With one week of semester break left, Leo and I headed out in my trusty fat cat Peugeot. Looking back now, I can say that this trip exceeded expectations, and was the refresher both of us needed. Increasingly, I feel that I'm falling into a process of trying to fill up the daily grind - with university, with societies, with friends, with work - and even when I'm not trying, errands, obligations, pile up too. I also go square-eyed - mostly the Instagram variety. Hours spent in a car meant that I could turn off my phone, turn up music that I (we) liked, and when I was in the passenger seat, read Colourless Tsukuru Tazaki and His Years of Pilgrimmage (which is an exceptional book by Murakami). I forgot that I was missing Porter Robinson, as well as my Masterchef anxieties (specifically Reynold), but most importantly, I was able to really, properly spend time with the person I'm in love with.

   


Being away from home also helped in the sense that it created a new, fresh space for me to reflect. I don't believe in life-changing transformations. Everything is a gradual process, like water lapping at limestone. It's experiences that we accumulate every day that add up, and eventually, without really noticing or realising, you might wake up one day and see that you've changed. Not overnight, but over months, years, even. It's easy to question - what has a week making fairy bread and standing atop (gorgeous) lookouts done for me?

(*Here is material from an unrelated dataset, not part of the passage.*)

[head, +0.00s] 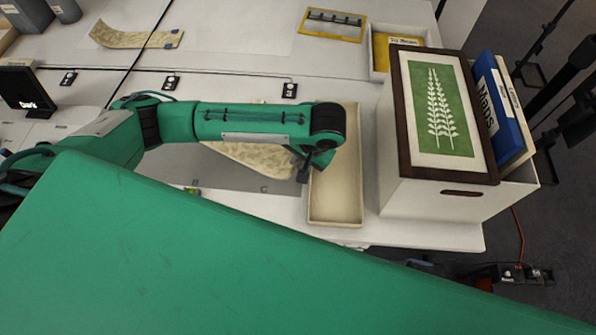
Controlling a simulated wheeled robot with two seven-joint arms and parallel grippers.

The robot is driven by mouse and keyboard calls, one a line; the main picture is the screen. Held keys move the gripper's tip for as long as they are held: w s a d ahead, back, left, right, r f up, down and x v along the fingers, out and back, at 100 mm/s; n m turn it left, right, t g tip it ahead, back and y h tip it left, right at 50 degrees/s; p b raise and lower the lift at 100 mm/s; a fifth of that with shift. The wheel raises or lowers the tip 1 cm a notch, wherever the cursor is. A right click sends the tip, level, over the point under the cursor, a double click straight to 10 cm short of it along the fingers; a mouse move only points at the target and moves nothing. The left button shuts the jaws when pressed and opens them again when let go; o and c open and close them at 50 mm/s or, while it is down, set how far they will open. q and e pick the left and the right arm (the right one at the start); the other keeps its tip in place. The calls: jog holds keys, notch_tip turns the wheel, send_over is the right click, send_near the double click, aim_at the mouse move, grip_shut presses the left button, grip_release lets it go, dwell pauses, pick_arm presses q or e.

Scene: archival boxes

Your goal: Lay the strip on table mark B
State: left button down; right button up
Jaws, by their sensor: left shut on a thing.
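My left gripper (303,172) is at the left wall of a long cream open tray (336,212), pointing down. It is shut on the end of a mottled cream strip (250,156), which extends left beneath my arm; the arm hides part of it. Another mottled strip (120,38) with dark end pieces lies at the back left of the table. A letter C mark (264,189) shows on the grey area below the held strip. I cannot make out a mark B. My right gripper is not in view.
A white archival box (430,200) with a framed fern picture (443,108) on top stands right of the tray, with a blue Maps binder (500,105) in it. A yellow-edged frame (334,25) lies at the back. My green body part covers the foreground.

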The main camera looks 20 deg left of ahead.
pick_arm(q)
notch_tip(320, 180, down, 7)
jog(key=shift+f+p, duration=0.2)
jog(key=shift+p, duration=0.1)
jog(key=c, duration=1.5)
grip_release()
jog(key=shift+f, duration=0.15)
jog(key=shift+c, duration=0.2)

Oh, you can't even begin to fathom what a dream this week has been.





But as is the case with all dreams, this one ends too. I know that we have a habit of trying to recount - we want to share - that on this day I did this, and at this time I did that. But beyond brief periods of eager snapchatting, I think it would be unjust to have tried to do this trip justice. Firstly, because it was personal. The time we spent together is incredibly close to me. And second, because trying to tell you in words about the caves, or the sweeping, Dorothea Mackeller Australian landscape is selling short my sunburnt country.

   




I know to what brown country
My homing thoughts will fly.


Welcome back. May the spring semester treat you well.